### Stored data
## start

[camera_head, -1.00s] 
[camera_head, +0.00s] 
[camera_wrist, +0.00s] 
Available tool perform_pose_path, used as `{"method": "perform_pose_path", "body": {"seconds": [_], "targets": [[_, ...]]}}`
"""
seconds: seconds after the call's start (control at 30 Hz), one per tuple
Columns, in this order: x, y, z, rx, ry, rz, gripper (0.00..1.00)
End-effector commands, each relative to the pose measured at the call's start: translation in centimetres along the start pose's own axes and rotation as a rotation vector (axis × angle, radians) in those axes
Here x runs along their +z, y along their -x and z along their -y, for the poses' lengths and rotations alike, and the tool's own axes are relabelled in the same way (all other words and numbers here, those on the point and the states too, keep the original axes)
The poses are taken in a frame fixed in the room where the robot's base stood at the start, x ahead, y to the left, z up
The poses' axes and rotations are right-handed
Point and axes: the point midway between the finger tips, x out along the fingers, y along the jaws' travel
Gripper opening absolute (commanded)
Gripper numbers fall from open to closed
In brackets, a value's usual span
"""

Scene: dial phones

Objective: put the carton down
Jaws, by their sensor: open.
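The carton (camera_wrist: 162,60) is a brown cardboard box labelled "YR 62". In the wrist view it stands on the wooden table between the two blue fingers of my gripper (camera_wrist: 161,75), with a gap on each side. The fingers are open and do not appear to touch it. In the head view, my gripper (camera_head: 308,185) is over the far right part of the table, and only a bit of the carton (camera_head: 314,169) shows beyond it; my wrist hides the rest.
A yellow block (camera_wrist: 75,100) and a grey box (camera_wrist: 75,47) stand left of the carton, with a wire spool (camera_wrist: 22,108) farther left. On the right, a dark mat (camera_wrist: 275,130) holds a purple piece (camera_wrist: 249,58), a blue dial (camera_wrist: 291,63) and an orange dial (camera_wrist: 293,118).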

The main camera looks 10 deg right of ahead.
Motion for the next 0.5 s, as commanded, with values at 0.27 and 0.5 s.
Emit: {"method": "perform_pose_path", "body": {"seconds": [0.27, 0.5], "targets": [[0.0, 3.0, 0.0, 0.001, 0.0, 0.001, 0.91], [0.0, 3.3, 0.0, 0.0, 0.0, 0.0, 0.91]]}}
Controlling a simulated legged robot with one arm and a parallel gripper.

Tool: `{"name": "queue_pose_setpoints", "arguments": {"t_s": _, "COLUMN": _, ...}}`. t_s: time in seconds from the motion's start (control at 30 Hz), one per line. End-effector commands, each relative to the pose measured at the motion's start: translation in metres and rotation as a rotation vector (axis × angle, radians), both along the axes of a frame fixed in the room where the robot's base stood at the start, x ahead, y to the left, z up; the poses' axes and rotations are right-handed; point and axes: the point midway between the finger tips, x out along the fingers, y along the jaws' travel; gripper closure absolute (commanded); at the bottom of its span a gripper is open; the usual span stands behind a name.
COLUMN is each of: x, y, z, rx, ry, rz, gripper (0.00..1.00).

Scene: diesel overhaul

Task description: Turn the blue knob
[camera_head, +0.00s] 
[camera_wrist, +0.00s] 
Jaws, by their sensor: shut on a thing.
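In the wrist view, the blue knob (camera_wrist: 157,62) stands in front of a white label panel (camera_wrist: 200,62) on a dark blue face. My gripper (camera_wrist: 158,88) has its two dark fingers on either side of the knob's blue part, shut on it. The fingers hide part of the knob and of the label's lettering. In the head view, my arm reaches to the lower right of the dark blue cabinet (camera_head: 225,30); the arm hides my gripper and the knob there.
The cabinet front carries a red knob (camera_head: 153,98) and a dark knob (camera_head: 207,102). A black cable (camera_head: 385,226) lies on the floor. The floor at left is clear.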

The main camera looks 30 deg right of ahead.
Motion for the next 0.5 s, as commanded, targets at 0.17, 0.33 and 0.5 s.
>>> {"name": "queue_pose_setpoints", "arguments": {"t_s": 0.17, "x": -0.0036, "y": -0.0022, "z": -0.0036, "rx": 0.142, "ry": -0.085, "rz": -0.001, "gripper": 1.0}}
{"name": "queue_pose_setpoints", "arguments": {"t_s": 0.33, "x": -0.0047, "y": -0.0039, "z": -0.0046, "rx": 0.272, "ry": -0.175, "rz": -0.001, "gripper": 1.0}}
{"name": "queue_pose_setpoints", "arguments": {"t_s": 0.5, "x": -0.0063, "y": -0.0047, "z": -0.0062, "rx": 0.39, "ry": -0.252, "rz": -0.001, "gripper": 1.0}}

## end

### Written instruction
Copy all the records above exactly, missing none.

### Result
[camera_head, -1.00s] 
[camera_head, +0.00s] 
[camera_wrist, +0.00s] 
Available tool perform_pose_path, used as `{"method": "perform_pose_path", "body": {"seconds": [_], "targets": [[_, ...]]}}`
"""
seconds: seconds after the call's start (control at 30 Hz), one per tuple
Columns, in this order: x, y, z, rx, ry, rz, gripper (0.00..1.00)
End-effector commands, each relative to the pose measured at the call's start: translation in centimetres along the start pose's own axes and rotation as a rotation vector (axis × angle, radians) in those axes
Here x runs along their +z, y along their -x and z along their -y, for the poses' lengths and rotations alike, and the tool's own axes are relabelled in the same way (all other words and numbers here, those on the point and the states too, keep the original axes)
The poses are taken in a frame fixed in the room where the robot's base stood at the start, x ahead, y to the left, z up
The poses' axes and rotations are right-handed
Point and axes: the point midway between the finger tips, x out along the fingers, y along the jaws' travel
Gripper opening absolute (commanded)
Gripper numbers fall from open to closed
In brackets, a value's usual span
"""

Scene: dial phones

Objective: put the carton down
Jaws, by their sensor: open.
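The carton (camera_wrist: 162,60) is a brown cardboard box labelled "YR 62". In the wrist view it stands on the wooden table between the two blue fingers of my gripper (camera_wrist: 161,75), with a gap on each side. The fingers are open and do not appear to touch it. In the head view, my gripper (camera_head: 308,185) is over the far right part of the table, and only a bit of the carton (camera_head: 314,169) shows beyond it; my wrist hides the rest.
A yellow block (camera_wrist: 75,100) and a grey box (camera_wrist: 75,47) stand left of the carton, with a wire spool (camera_wrist: 22,108) farther left. On the right, a dark mat (camera_wrist: 275,130) holds a purple piece (camera_wrist: 249,58), a blue dial (camera_wrist: 291,63) and an orange dial (camera_wrist: 293,118).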

The main camera looks 10 deg right of ahead.
Motion for the next 0.5 s, as commanded, with values at 0.27 and 0.5 s.
Emit: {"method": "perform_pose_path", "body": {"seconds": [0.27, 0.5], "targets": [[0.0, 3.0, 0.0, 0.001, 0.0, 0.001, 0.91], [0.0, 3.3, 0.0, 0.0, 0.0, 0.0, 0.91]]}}
Controlling a simulated legged robot with one arm and a parallel gripper.

Tool: `{"name": "queue_pose_setpoints", "arguments": {"t_s": _, "COLUMN": _, ...}}`. t_s: time in seconds from the motion's start (control at 30 Hz), one per line. End-effector commands, each relative to the pose measured at the motion's start: translation in metres and rotation as a rotation vector (axis × angle, radians), both along the axes of a frame fixed in the room where the robot's base stood at the start, x ahead, y to the left, z up; the poses' axes and rotations are right-handed; point and axes: the point midway between the finger tips, x out along the fingers, y along the jaws' travel; gripper closure absolute (commanded); at the bottom of its span a gripper is open; the usual span stands behind a name.
COLUMN is each of: x, y, z, rx, ry, rz, gripper (0.00..1.00).

Scene: diesel overhaul

Task description: Turn the blue knob
[camera_head, +0.00s] 
[camera_wrist, +0.00s] 
Jaws, by their sensor: shut on a thing.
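In the wrist view, the blue knob (camera_wrist: 157,62) stands in front of a white label panel (camera_wrist: 200,62) on a dark blue face. My gripper (camera_wrist: 158,88) has its two dark fingers on either side of the knob's blue part, shut on it. The fingers hide part of the knob and of the label's lettering. In the head view, my arm reaches to the lower right of the dark blue cabinet (camera_head: 225,30); the arm hides my gripper and the knob there.
The cabinet front carries a red knob (camera_head: 153,98) and a dark knob (camera_head: 207,102). A black cable (camera_head: 385,226) lies on the floor. The floor at left is clear.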

The main camera looks 30 deg right of ahead.
Motion for the next 0.5 s, as commanded, targets at 0.17, 0.33 and 0.5 s.
>>> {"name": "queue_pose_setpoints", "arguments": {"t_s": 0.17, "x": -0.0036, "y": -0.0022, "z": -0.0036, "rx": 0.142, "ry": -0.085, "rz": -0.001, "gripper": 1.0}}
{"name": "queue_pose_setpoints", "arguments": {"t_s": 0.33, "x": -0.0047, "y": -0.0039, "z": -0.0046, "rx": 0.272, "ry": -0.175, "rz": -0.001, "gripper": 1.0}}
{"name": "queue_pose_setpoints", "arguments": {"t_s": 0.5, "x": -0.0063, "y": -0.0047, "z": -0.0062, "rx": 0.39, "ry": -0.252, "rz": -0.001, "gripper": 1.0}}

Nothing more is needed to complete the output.